On Thu, Jun 7, 2012 at 11:38 AM, Thawan Kooburat <[EMAIL PROTECTED]> wrote:
> We have a Zookeeper ensemble that spend across multiple data centers (each participant is in a different datacenter). Recently, we ran into an issue when trying to support low session time (5 seconds). We set tickTime to be 2 seconds and syncLimit to 25.
syncLimit of 25 with tickTime of 2000 means that you are allowing the
followers to run up to 50 seconds behind the leader.
> The using case is a single master. We can only have one master at any given time. The active master create an ephemeral node. The backup master watch of this ephemeral node to be deleted before it take over the master role.
> The active master is connecting to the follower (F1) in its data center. We believe that a network delay between F1 and the leader cause the touchTable to not propagate in a timely manner. The leader decide to close the session due to timeout. Ephemeral node delete event reach the other follower (F2) before the close session event reach F1. The backup master which is connecting to F2 got the ephemeral delete and assume the role of the active master.

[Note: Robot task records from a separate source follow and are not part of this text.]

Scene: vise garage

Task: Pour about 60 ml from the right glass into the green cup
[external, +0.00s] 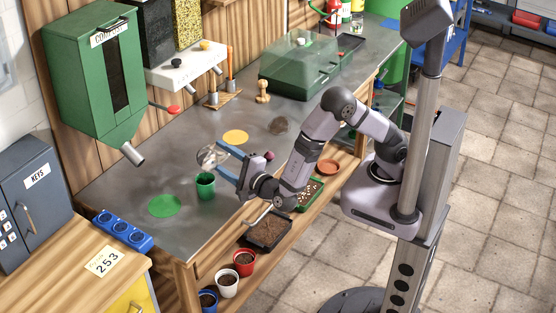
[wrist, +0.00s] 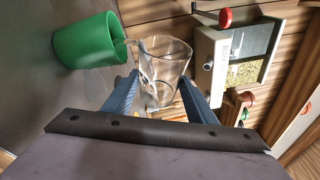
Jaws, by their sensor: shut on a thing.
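The green cup (external: 205,185) stands upright on the grey bench, between a green disc and my gripper. In the wrist view the green cup (wrist: 90,42) is at upper left with its mouth towards the glass. My gripper (external: 226,157) is shut on a clear glass (external: 209,156), held above the bench just behind the cup. In the wrist view the glass (wrist: 162,65) sits between the two blue fingers of my gripper (wrist: 160,95), its rim near the cup's rim. The glass looks tilted towards the cup. I cannot tell how much liquid is in either.
A green disc (external: 165,206) and a yellow disc (external: 235,137) lie flat on the bench. A wooden peg (external: 263,91) and a rack (external: 222,98) stand farther back. A green dispenser (external: 95,85) hangs at left. Blue sockets (external: 122,230) sit at the front left edge.

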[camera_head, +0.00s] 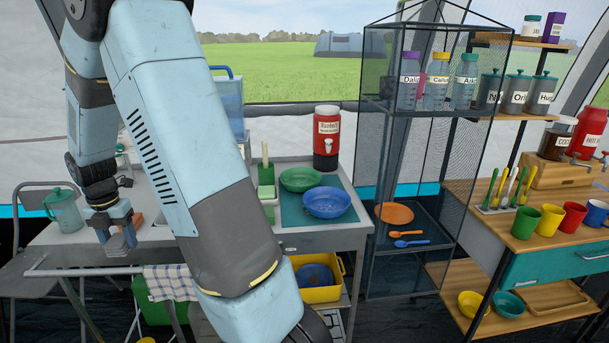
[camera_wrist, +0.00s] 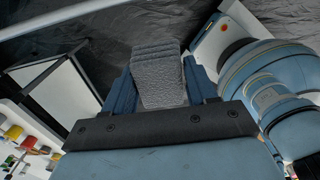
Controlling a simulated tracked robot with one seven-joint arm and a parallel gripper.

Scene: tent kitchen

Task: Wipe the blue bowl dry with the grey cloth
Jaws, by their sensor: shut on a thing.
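The blue bowl (camera_head: 327,203) sits upright on the teal mat (camera_head: 293,213) on the counter, right of and in front of a green bowl (camera_head: 300,179). My gripper (camera_head: 122,240) is at the left in the head view, well apart from the blue bowl, near the counter's left part. In the wrist view my gripper (camera_wrist: 160,92) is shut on the grey cloth (camera_wrist: 158,75), which sticks out between its two blue fingers. My arm hides the middle of the counter.
A teal jug (camera_head: 65,208) stands left of my gripper. A rail (camera_head: 75,272) with a checked towel (camera_head: 170,283) runs in front of the counter. A red dispenser (camera_head: 327,138) stands behind the bowls. A yellow tub (camera_head: 318,292) is below. A mesh cabinet (camera_head: 372,130) stands right.

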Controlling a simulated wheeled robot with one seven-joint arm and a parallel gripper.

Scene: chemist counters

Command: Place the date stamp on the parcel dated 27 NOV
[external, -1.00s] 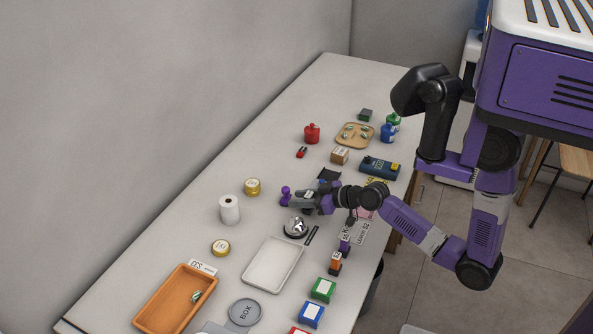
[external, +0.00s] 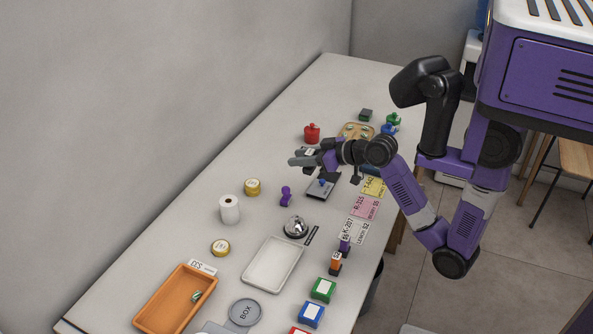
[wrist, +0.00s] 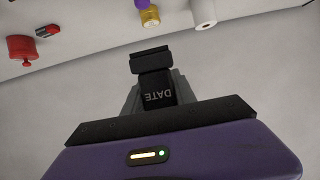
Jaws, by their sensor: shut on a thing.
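My gripper (external: 300,162) is in the air above the middle of the counter, fingers pointing left. It is shut on the date stamp (wrist: 158,92), a dark block marked DATE between the fingers in the wrist view. A small brown box that showed earlier is now hidden behind my arm; it may be a parcel. No 27 NOV date can be read in any view.
Below my gripper lies a dark flat device (external: 323,188). A purple object (external: 286,196), a bell (external: 296,227) and a white roll (external: 229,209) stand nearer. A red container (external: 312,133) stands behind. Label cards (external: 365,207) line the right edge.

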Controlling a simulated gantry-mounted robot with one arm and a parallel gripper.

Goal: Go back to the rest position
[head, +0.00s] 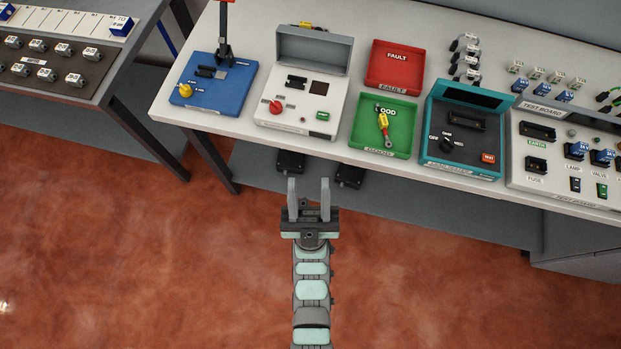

> From our log, the active master saw session expire event 14 seconds after the backup master receive ephemeral node delete event.
This is a consequence of setting the session timeout lower than the syncLimit.
a) the leader will expire the session after 5 seconds of not hearing
from the client
b) the follower F1 can run up to 50 seconds behind the leader. i.e. no
communication btw the follower and leader, incl client heartbeat
c) let's say that F2 has perfect communication
in which case the leader might decide that the session is expired and
notify the followers. F2 gets the result quickly, F1 does not.
Typically what happens is that the follower will fall out of the
quorum before the session has a chance to expire, at which point the
client will get disconnected from the follower immediately (follower
out of quorum closes all client connections until it's able to
> I tried to looked at code, but from my current understanding. We don't have logic that enforce upper bound in which a particular follower can lag behind (in term of data tree processing). This means some part of the system may see that the lock is release is before the previous owner release them.
see org.apache.zookeeper.server.quorum.LearnerHandler.synced() called
There is no guarantee that all clients see the events at the same
time. Only that they see them in the same order. There's always a
possibility of a race where the client on F2 sees the znode removed
before the client on F1. This effect is magnified in a cross DC
scenario. Also consider there is a lag btw server/client communication
Have you looked at ZooKeeper.sync? This ensures that the follower is
up to date with the leader (at the time sync is processed). This may
or may not allow you to resolve the problem for this particular use
case though... (the syncLimit vs timeout being the key issue)
> Another issue that I saw is in this case that, the client maintains internal clock on when its session should expire based on its connectivity with the follow. However, the leader internal clock (session tracker) use information that get relayed from the follower via touchTable. As a result, the both party may decide when the session is expired differently if there are network issue between follower and leader.
The client only tracks when it should disconnect from the server, this
is not involved with session expiration per se. The Leader is tracking
session expiration relative to the last time he heard a heartbeat from
the client (max gap being the session timeout).